• **Recorded information**
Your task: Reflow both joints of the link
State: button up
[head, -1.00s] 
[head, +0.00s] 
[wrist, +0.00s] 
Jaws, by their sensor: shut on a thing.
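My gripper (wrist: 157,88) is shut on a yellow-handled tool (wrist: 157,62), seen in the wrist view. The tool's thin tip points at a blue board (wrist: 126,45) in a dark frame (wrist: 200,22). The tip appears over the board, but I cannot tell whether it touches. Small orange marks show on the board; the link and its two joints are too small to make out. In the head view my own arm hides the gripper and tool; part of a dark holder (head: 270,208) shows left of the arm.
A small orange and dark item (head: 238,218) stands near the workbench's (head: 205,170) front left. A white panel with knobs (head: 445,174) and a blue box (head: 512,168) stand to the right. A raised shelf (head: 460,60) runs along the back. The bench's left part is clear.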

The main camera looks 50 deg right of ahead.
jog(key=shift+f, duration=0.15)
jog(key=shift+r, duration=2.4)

• **Stated problem**
Retype, exactly and only, the lines running from the one with "[head, -1.00s]" through the final line of the listing above.

• **Response for this exercise**
[head, -1.00s] 
[head, +0.00s] 
[wrist, +0.00s] 
Jaws, by their sensor: shut on a thing.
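My gripper (wrist: 157,88) is shut on a yellow-handled tool (wrist: 157,62), seen in the wrist view. The tool's thin tip points at a blue board (wrist: 126,45) in a dark frame (wrist: 200,22). The tip appears over the board, but I cannot tell whether it touches. Small orange marks show on the board; the link and its two joints are too small to make out. In the head view my own arm hides the gripper and tool; part of a dark holder (head: 270,208) shows left of the arm.
A small orange and dark item (head: 238,218) stands near the workbench's (head: 205,170) front left. A white panel with knobs (head: 445,174) and a blue box (head: 512,168) stand to the right. A raised shelf (head: 460,60) runs along the back. The bench's left part is clear.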

The main camera looks 50 deg right of ahead.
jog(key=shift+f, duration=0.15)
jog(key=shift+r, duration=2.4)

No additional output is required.